▶ [Supplied records]
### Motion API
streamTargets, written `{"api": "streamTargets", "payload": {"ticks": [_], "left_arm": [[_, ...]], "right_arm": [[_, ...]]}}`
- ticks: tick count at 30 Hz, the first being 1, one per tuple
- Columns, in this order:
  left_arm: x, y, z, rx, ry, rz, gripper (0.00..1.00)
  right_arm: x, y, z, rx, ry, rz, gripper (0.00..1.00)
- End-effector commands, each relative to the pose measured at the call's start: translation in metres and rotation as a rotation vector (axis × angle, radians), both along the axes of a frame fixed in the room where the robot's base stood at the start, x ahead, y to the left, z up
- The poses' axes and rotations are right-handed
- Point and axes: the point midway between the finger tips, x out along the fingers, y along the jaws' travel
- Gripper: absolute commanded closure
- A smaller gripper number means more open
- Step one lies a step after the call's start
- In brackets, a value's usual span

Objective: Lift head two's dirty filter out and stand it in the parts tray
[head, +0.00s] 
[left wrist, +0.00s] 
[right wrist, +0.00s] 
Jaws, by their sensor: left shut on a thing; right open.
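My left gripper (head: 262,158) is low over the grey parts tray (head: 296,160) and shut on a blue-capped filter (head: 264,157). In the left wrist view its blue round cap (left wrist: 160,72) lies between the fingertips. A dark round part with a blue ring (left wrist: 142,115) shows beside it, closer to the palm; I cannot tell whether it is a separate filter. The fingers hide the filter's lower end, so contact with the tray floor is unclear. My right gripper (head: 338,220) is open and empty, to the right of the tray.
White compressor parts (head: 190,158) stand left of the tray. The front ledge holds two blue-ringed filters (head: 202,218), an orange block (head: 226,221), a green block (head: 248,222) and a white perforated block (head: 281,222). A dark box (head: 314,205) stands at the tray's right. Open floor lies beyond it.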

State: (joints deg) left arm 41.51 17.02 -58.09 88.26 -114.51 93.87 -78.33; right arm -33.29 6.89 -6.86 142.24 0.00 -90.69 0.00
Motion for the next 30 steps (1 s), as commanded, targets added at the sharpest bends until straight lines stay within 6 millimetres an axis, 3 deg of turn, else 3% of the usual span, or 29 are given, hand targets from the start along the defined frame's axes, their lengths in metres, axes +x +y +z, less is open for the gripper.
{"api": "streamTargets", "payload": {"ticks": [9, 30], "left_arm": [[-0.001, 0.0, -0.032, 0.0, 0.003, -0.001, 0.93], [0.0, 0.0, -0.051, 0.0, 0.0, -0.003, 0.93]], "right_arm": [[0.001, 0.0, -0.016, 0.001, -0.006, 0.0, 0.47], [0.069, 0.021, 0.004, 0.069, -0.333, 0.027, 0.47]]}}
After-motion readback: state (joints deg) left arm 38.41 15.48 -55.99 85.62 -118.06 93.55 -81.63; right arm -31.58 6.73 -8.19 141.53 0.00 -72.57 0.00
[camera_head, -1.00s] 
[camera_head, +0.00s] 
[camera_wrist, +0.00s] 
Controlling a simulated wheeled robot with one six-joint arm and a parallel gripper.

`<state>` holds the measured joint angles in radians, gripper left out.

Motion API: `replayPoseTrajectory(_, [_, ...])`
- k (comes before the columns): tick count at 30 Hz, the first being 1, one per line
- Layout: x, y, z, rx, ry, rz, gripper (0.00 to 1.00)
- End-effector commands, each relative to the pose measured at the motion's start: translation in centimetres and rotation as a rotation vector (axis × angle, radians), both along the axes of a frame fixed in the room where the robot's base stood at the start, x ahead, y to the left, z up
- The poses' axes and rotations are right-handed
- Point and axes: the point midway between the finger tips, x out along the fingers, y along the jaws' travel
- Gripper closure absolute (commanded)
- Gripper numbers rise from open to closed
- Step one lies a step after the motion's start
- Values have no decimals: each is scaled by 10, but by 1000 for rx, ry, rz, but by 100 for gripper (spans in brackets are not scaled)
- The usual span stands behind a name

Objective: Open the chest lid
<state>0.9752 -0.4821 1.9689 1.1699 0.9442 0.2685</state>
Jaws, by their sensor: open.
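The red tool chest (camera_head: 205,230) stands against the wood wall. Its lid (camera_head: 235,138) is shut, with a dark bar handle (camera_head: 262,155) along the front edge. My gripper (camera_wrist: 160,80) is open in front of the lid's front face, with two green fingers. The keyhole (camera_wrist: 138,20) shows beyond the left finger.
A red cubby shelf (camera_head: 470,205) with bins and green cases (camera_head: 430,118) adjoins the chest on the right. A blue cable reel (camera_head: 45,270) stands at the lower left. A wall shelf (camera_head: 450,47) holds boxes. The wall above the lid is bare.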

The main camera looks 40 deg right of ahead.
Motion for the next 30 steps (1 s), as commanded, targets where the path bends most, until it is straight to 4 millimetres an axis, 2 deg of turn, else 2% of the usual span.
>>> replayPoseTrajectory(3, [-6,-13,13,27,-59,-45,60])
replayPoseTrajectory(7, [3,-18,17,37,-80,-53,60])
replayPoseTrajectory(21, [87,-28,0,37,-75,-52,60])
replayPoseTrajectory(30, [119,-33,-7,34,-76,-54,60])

▶ [Goal] Which lines contain "call"? Copy each of them out.

▶ [Task response]
- End-effector commands, each relative to the pose measured at the call's start: translation in metres and rotation as a rotation vector (axis × angle, radians), both along the axes of a frame fixed in the room where the robot's base stood at the start, x ahead, y to the left, z up
- Step one lies a step after the call's start

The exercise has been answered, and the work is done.